Quando achava alguma coisa,
Não examinava nem cheirava:
Engolia com voracidade.

O bicho não era um cão,
Não era um gato,
Não era um rato.

O bicho, meu Deus, era um homem.



No poema “O bicho”, Manuel Bandeira recorta a silhueta de um bicho “Na imundície do pátio/ Catando comida entre os detritos”. Num exame mais cerrado, descarnado de qualificativos poeticamente corretos, o poeta começa a ajustar o foco da sua máquina verbal de produzir efeitos, e numa progressão de enquadramentos, partindo desde o mais difuso até o mais nítido e duro, nota que “O bicho não era um cão,/ Não era um gato,/ Não era um rato.” O desenlace do poema, que não chega a surpreender - acho inclusive que essa possibilidade nem é a que mais interessa a Manuel Bandeira -, nos diz que o bicho “era um homem”, ou que o bicho fora um homem. Com efeito, o poeta não se surpreende com tal metamorfose regressiva (notar a degradação do sujeito e o desafeto que infunde, escalonados na simbologia prosaica dos animais escolhidos: o cão, o gato, o rato, como degraus por onde desce, indo do animal civil ao mais incivil, e não sendo sequer a sombra do último). Essa espécie de transmigração asquerosa, não sobressalta o poeta, pois a locução “meu Deus”, do verso final, espremida entre vírgulas e quase opaca, à boca pequena, não chega a indicar uma franca desilusão, mas sim um amargo reconhecimento acerca da nossa capacidade para a dissipação trágica que secunda a entropia com que nos debatemos.

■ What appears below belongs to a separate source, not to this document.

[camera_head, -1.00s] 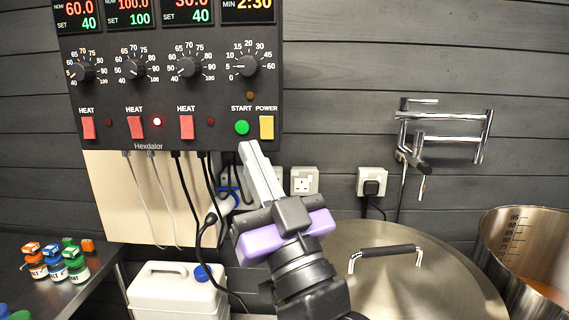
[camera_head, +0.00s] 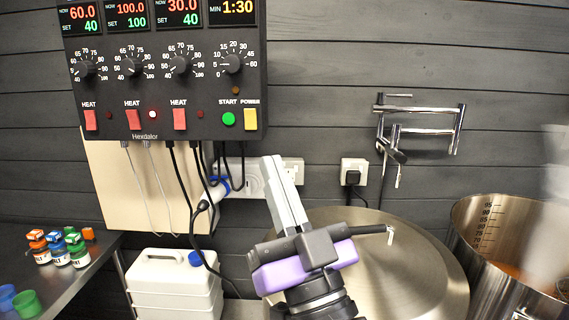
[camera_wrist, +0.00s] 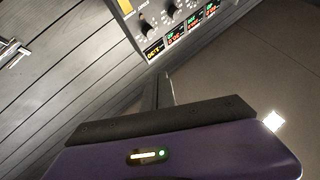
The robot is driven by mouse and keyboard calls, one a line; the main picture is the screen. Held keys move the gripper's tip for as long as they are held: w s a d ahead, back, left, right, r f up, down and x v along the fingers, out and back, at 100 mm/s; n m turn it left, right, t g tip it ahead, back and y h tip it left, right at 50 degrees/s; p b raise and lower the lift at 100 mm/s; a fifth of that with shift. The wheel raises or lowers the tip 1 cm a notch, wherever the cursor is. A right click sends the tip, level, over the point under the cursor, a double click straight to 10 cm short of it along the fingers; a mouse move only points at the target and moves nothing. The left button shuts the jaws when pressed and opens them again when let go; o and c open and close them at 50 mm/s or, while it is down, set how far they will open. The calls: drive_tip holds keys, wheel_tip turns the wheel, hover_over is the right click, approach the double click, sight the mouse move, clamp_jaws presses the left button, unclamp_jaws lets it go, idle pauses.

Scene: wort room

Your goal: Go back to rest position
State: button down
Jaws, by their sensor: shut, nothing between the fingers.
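My gripper (camera_head: 283,192) stands in front of the lidded pot, below and right of the control panel (camera_head: 165,75). Its fingers are together, point up and hold nothing. In the wrist view my gripper (camera_wrist: 160,88) points toward the wall, with the control panel (camera_wrist: 175,25) beyond its tips. It appears clear of the panel and the buttons. The purple wrist body hides part of the pot's lid (camera_head: 400,240) and most of the lid handle (camera_head: 375,229).
An open steel pot (camera_head: 500,250) stands at the right, with a blurred pale shape above it. A folded wall tap (camera_head: 425,130) hangs above the lid. A white canister (camera_head: 175,285) stands lower left. Several small bottles (camera_head: 58,245) sit on the dark side table (camera_head: 75,285).

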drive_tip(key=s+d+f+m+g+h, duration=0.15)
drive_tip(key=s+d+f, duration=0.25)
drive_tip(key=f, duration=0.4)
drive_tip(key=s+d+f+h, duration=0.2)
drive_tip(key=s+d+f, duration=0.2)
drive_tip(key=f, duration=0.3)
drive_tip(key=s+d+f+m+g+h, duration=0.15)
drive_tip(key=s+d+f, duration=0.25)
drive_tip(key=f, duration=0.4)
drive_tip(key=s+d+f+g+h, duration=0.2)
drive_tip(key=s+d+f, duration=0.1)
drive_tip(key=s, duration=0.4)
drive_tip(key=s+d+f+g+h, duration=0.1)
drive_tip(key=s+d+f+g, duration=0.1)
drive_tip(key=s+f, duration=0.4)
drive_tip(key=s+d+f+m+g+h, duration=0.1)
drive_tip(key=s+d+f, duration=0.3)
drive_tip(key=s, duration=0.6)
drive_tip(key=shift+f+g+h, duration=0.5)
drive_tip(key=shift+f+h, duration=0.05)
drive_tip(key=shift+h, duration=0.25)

Poema tirado de uma notícia de jornal



João Gostoso era carregador de feira-livre e morava no morro da Babilônia num barracão sem número
Uma noite ele chegou no bar Vinte de Novembro
Bebeu
Cantou
Dançou
Depois se atirou na Lagoa Rodrigo de Freitas e morreu afogado.



Passos da cruz do personagem do “Poema tirado de uma notícia de jornal” (cabe lembrar que sua fatura é de meados da década de 1920, período em que o ideário estético modernista enfrentava resistência de lado a lado): o nome paródico, João Gostoso, é uma alcunha, talvez de um bamba do samba, um apelido que indica em retrospectiva uma biografia de suburbano conquistador amoroso; João Gostoso é pobre e mora no morro; João Gostoso é um homem só, no momento não é temido nem estimado; João Gostoso dá cabo da própria vida. O desenho rítmico do poema de Manuel Bandeira apresenta uma interessante variação e poderia ser desmembrado em quatro blocos: (1) o primeiro verso onde João Gostoso entra em cena, verso largo, informativo, cuja aparente platitude é verticalizada com uma série de incrustações aliterantes em / r / alveolares que também se duplicam em / rr / velares, conferindo um índice de vibração a uma frase musical que devido ao comprimento poderia resvalar em frouxidão: “...eRa caRRegadoR de feiRa-livRe e moRava no moRRo da Babilônia num baRRacão sem númeRo”, e de modo suplementar destaca-se ainda a progressiva seqüência paronomástica: MoRava/ MoRRo/ núMeRo ; (2) o segundo verso que inicia com “Uma noite...”, e evoca uma preparação, um augúrio, a prefiguração do acontecimento, João Gostoso tomou a sua decisão, agora ele inspira; (3) a pequena enumeração em andamento binário ascendente, um acento fraco seguido de um forte, “Bebeu/ Cantou/ Dançou”, samba-canção-síntese onde João Gostoso, num derradeiro frenesi, sobe, fica alto, para depois cair; finalmente (4) a morte por água, os círculos concêntricos provocados pelo baque surdo, pelo fecho quase à maneira de um haikai — me perdoem os puristas da forma clássica japonesa.